In the case of separations of biomolecules, the time of residence within the column and the back-pressure are parameters that influence their stability. Regarding the pressure needed to elute the mobile phase, this will be directly related to the size of pores present into polymer rods, requiring low pressure chromatographic supports with large pore sizes. However, a considerable specific surface area (Ss) (characteristic of polymers with low pore size) is necessary to achieve, for instance, greater exposure of functional groups and therefore to yield a good binding capacity with a specific ligand. Thus, the polymer support must have adequate porosity to allow a balance between large pore sizes (to achieve suitable convective transport) and a considerable specific surface area to obtain a good binding capacity. The graph of the pressure required to flow the mobile phase vs. the flow rate for polymer rods poly(glycidyl methacrylate-co-ethyleneglycol dimethacrylate) [poly(GMA-co-EGDMA)] [3] is shown in Figure 4 (a, top). As can be seen, high flow rates at relatively low pressures can be achieved. The lines reflect the large pore sizes present in the monolithic media and their rigidity, since at high pressures the media did not contract. If this occurs, the system pressure will increase. In general, media that show these hydrodynamic characteristics are those that contain pores of above 300 nm in size [56].

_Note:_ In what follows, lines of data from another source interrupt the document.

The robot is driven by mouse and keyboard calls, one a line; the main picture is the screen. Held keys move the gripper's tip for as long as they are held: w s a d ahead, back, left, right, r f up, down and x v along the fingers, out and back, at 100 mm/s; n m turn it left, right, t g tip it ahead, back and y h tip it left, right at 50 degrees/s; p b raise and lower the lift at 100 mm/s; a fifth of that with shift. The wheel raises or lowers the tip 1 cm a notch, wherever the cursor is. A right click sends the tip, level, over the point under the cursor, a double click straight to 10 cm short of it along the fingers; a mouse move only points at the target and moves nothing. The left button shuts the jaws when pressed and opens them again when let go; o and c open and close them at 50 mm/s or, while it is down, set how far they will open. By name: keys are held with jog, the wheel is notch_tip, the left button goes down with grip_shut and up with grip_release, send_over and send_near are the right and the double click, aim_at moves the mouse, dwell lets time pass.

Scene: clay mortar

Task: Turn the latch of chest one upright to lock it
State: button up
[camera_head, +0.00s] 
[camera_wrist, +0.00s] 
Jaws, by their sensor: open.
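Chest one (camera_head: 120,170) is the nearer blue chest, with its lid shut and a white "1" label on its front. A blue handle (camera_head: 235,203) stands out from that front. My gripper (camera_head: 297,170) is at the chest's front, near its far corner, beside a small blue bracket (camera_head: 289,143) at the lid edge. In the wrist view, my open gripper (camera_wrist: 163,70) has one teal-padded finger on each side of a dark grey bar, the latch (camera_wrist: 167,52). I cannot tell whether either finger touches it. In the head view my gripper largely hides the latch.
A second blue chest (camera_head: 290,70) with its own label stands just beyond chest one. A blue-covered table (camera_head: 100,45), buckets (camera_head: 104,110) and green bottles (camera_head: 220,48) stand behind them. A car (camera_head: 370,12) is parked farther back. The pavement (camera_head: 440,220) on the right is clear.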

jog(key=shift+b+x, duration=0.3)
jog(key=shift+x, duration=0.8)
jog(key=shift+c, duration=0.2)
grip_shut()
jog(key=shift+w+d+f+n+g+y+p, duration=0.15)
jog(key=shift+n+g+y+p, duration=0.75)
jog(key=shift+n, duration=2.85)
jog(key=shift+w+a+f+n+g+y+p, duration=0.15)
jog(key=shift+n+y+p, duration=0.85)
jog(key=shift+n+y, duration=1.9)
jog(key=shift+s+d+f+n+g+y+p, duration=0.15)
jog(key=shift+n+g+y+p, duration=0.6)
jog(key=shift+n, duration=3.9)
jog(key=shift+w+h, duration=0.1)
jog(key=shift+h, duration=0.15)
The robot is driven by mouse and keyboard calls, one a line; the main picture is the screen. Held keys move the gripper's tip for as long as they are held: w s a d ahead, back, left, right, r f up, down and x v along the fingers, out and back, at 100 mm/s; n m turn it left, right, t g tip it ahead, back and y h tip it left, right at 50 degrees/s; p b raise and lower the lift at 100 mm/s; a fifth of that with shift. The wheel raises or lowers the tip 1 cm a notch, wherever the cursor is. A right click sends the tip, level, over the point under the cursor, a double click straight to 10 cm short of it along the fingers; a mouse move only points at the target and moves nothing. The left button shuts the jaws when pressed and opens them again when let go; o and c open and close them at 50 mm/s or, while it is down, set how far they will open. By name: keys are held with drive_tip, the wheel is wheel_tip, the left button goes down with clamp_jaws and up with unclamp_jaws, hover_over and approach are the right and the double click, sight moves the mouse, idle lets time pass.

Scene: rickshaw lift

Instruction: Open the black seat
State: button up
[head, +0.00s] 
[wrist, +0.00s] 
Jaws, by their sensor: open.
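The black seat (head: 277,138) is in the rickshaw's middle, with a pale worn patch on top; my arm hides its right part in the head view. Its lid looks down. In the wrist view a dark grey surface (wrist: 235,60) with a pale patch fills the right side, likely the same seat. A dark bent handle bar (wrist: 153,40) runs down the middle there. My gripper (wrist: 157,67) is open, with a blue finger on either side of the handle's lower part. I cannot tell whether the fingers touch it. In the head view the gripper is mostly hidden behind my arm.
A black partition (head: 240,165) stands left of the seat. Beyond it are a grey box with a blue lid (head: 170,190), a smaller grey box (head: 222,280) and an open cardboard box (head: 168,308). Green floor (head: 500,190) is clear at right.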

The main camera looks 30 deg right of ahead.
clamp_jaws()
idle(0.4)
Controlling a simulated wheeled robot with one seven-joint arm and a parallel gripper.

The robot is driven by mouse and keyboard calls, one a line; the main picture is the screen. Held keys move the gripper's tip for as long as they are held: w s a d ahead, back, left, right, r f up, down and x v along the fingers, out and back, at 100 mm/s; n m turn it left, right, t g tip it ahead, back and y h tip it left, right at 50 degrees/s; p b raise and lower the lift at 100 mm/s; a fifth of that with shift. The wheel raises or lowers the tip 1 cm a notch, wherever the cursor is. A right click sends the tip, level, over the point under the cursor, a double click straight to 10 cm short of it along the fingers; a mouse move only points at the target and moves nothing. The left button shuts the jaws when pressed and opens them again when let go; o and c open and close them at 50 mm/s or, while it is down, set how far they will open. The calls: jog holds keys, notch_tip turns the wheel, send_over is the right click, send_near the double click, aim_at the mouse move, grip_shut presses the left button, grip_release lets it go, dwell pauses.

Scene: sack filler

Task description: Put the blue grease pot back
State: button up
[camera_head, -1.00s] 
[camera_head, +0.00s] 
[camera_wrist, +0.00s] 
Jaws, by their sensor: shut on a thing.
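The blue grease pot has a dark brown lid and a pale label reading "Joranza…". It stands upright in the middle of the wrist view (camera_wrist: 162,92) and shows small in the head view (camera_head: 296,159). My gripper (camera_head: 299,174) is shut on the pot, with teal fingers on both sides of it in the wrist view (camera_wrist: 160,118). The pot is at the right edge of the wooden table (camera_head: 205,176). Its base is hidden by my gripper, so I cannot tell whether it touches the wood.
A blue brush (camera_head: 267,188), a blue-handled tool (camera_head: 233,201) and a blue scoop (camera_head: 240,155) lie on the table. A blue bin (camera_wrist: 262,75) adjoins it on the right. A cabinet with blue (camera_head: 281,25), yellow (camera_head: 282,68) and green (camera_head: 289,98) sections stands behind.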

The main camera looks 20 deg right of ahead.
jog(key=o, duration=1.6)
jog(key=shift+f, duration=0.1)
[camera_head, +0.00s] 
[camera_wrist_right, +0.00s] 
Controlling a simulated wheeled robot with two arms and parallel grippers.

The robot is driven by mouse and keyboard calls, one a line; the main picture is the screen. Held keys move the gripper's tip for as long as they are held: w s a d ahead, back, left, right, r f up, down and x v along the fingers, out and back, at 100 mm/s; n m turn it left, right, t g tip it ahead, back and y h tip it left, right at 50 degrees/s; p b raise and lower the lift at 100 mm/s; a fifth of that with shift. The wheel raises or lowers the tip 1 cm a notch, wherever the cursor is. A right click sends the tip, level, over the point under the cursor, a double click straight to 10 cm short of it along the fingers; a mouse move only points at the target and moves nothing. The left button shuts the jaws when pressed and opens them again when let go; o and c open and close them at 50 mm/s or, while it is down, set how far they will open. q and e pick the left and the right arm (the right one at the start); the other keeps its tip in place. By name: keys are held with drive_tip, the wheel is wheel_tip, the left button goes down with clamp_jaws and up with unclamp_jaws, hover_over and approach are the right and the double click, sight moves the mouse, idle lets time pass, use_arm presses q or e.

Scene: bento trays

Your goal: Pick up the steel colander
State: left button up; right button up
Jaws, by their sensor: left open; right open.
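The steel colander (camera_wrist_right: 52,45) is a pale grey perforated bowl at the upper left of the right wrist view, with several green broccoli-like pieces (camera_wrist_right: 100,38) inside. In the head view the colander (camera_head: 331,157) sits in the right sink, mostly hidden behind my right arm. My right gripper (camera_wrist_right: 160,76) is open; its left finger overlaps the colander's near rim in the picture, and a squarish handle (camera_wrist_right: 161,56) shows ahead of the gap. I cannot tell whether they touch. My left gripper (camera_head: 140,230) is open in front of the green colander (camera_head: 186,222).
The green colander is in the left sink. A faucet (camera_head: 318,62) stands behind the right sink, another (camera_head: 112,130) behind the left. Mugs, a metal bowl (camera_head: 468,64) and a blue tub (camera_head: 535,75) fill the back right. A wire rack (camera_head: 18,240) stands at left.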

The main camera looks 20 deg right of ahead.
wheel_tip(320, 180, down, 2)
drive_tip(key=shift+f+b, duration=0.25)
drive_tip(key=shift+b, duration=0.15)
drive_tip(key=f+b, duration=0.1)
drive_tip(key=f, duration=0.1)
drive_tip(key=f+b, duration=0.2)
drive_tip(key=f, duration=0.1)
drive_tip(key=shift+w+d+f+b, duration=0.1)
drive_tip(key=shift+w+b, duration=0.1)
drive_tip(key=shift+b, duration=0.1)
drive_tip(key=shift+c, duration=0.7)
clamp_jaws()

Figure 4 shows the curve of the system pressure vs. flow rates of the mobile phase polymer rods obtained for poly(GMA-co-EGDMA) (a, top) with pore sizes of 100 (1), 470 (2), 1,690 (3), 1,930 (4) and 2,570 (5) nm.

Figure 4. Effect of flow velocity on back pressure in the molded poly(glycidyl methacrylate-co-ethylene dimethacrylate) and poly(styrene-co-divinylbenzene) 100 mm × 8 mm monoliths. Conditions: mobile-phase tetrahydrofuran. (a, top) Polymerization mixture: glycidyl methacrylate 24%, ethylene dimethacrylate 16%, cyclohexanol and dodecanol contents in mixtures 54 + 6%, respectively; temperature 80 °C (1); 54 + 6, 70 °C (2); 54 + 6, 55 °C (3); 57 + 3, 55 °C (4), and 45 + 15%, 70 °C (5). (b, bottom) Polymerization mixture: styrene 20%, divinylbenzene 20%, dodecanol and toluene contents in mixtures 40 + 20%, respectively; temperature 80 °C (1); 40 + 20, 70 °C (2); 45 + 15, 80 °C (3); 45 + 15, 60 °C (4); 50 + 10, 70 °C (5) and 60 + 0%, 70 °C (6). From [3], reprinted with permission from the American Chemical Society.

Figure 4. Effect of flow velocity on back pressure in the molded poly(glycidyl methacrylate-co-ethylene dimethacrylate) and poly(styrene-co-divinylbenzene) 100 mm × 8 mm monoliths. Conditions: mobile-phase tetrahydrofuran. (a, top) Polymerization mixture: glycidyl methacrylate 24%, ethylene dimethacrylate 16%, cyclohexanol and dodecanol contents in mixtures 54 + 6%, respectively; temperature 80 °C (1); 54 + 6, 70 °C (2); 54 + 6, 55 °C (3); 57 + 3, 55 °C (4), and 45 + 15%, 70 °C (5). (b, bottom) Polymerization mixture: styrene 20%, divinylbenzene 20%, dodecanol and toluene contents in mixtures 40 + 20%, respectively; temperature 80 °C (1); 40 + 20, 70 °C (2); 45 + 15, 80 °C (3); 45 + 15, 60 °C (4); 50 + 10, 70 °C (5) and 60 + 0%, 70 °C (6). From [3], reprinted with permission from the American Chemical Society.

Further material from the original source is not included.